MATERIAL:
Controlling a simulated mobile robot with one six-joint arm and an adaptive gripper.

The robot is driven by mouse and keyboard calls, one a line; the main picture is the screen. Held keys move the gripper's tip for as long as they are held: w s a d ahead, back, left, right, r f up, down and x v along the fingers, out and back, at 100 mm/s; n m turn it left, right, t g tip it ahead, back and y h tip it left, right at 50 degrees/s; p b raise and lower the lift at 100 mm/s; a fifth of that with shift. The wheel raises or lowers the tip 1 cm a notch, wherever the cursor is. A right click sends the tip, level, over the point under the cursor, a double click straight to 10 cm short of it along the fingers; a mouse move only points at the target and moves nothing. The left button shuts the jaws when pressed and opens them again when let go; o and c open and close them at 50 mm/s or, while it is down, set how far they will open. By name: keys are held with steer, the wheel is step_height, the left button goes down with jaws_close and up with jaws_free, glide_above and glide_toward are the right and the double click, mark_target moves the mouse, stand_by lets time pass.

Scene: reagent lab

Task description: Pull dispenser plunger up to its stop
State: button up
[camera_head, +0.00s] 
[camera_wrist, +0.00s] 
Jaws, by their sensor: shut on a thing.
* * *
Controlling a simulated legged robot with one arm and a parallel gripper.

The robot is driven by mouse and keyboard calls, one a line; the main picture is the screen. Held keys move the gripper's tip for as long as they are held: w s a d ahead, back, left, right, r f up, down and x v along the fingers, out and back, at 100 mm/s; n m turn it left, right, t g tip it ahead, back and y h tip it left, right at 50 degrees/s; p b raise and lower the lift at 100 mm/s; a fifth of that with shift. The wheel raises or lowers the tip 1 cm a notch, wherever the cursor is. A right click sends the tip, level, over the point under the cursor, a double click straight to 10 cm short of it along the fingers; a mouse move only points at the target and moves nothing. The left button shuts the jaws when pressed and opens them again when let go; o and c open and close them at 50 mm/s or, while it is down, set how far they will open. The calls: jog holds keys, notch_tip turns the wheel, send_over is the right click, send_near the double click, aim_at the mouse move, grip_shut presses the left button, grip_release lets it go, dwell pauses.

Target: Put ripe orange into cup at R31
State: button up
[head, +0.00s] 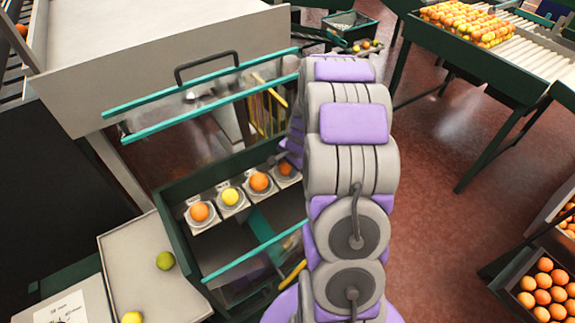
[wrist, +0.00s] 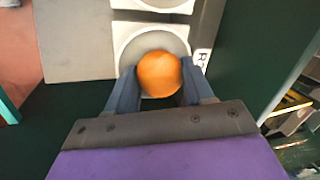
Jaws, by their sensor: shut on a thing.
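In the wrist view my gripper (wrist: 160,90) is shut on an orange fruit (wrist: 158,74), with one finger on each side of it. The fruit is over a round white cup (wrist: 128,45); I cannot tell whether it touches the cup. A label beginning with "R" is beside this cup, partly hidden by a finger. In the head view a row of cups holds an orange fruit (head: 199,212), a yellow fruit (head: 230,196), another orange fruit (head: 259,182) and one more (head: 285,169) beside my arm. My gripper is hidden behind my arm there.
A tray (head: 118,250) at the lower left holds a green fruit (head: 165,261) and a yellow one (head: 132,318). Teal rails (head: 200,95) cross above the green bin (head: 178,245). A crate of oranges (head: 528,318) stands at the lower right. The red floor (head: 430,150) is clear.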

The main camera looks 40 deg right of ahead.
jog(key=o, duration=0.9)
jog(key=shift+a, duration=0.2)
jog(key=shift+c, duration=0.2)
--
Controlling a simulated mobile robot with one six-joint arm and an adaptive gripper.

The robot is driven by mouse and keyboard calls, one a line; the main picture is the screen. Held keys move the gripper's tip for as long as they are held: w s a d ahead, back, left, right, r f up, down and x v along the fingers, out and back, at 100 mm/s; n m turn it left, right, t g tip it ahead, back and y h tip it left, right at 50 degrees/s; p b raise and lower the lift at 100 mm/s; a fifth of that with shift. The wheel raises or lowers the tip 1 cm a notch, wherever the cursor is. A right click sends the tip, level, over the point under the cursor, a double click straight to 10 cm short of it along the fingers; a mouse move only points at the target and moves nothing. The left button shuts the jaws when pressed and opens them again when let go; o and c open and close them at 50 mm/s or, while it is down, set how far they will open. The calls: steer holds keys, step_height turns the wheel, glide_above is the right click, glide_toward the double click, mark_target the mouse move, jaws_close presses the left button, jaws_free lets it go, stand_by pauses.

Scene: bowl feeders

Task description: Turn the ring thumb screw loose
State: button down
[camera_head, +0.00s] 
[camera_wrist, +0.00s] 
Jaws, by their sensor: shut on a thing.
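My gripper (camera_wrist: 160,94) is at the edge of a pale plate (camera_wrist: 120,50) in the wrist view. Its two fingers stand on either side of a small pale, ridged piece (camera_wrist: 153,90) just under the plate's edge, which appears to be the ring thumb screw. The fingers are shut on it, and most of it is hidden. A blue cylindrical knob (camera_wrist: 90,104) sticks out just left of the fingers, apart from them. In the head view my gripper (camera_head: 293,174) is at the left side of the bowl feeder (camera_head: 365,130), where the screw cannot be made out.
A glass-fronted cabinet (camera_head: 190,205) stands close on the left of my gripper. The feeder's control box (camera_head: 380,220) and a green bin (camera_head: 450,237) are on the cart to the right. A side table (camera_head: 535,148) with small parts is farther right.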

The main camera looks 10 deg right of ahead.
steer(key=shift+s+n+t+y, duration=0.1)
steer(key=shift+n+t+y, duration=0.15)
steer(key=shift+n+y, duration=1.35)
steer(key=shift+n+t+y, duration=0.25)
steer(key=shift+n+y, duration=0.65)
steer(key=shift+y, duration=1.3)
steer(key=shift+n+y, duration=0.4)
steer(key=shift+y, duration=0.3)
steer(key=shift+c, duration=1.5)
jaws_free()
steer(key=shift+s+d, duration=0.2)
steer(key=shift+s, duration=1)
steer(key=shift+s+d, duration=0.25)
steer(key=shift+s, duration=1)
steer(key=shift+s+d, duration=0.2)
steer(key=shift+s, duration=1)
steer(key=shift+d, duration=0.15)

TASK DETAILS: Report each line in the preceding entries that holds the string "description".

PROBLEM SOLUTION:
Task description: Pull dispenser plunger up to its stop
Task description: Turn the ring thumb screw loose

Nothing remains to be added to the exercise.